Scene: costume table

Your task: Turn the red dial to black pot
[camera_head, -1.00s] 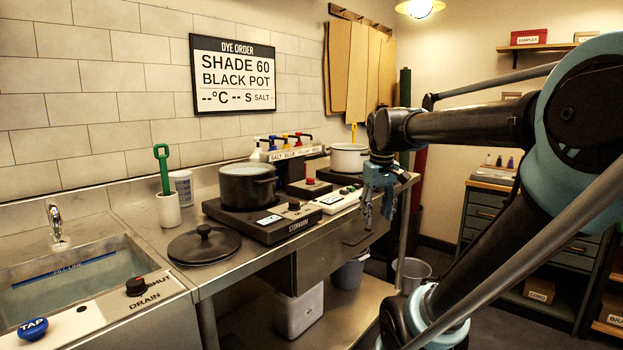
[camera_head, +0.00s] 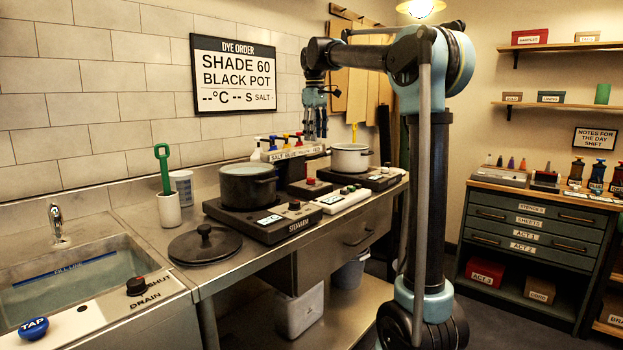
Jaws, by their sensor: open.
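The black pot (camera_head: 248,184) stands without its lid on the left black hotplate (camera_head: 236,221). A small red-topped dial (camera_head: 294,204) is on that hotplate's front panel, beside a small display. Another small red dial or knob (camera_head: 310,181) tops a dark box (camera_head: 301,189) between the two hotplates. Which way either one points is too small to tell. My gripper (camera_head: 314,128) hangs fingers down above the back of the counter, over the dispenser row, apart from both dials. It is open and empty.
The black lid (camera_head: 205,244) lies on the counter at the front left. A white pot (camera_head: 351,158) stands on the right hotplate. Pump bottles (camera_head: 284,142) line the wall. A white panel (camera_head: 341,200) lies between the hotplates. A sink (camera_head: 85,285) is at left.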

* [Direction]: Give back, word for word, every line from the one holding "[camera_head, -1.00s]" through the last line of the listing. Pictures are excluded.

* [Response to this exercise]:
[camera_head, -1.00s] 
[camera_head, +0.00s] 
Jaws, by their sensor: open.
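The black pot (camera_head: 248,184) stands without its lid on the left black hotplate (camera_head: 236,221). A small red-topped dial (camera_head: 294,204) is on that hotplate's front panel, beside a small display. Another small red dial or knob (camera_head: 310,181) tops a dark box (camera_head: 301,189) between the two hotplates. Which way either one points is too small to tell. My gripper (camera_head: 314,128) hangs fingers down above the back of the counter, over the dispenser row, apart from both dials. It is open and empty.
The black lid (camera_head: 205,244) lies on the counter at the front left. A white pot (camera_head: 351,158) stands on the right hotplate. Pump bottles (camera_head: 284,142) line the wall. A white panel (camera_head: 341,200) lies between the hotplates. A sink (camera_head: 85,285) is at left.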

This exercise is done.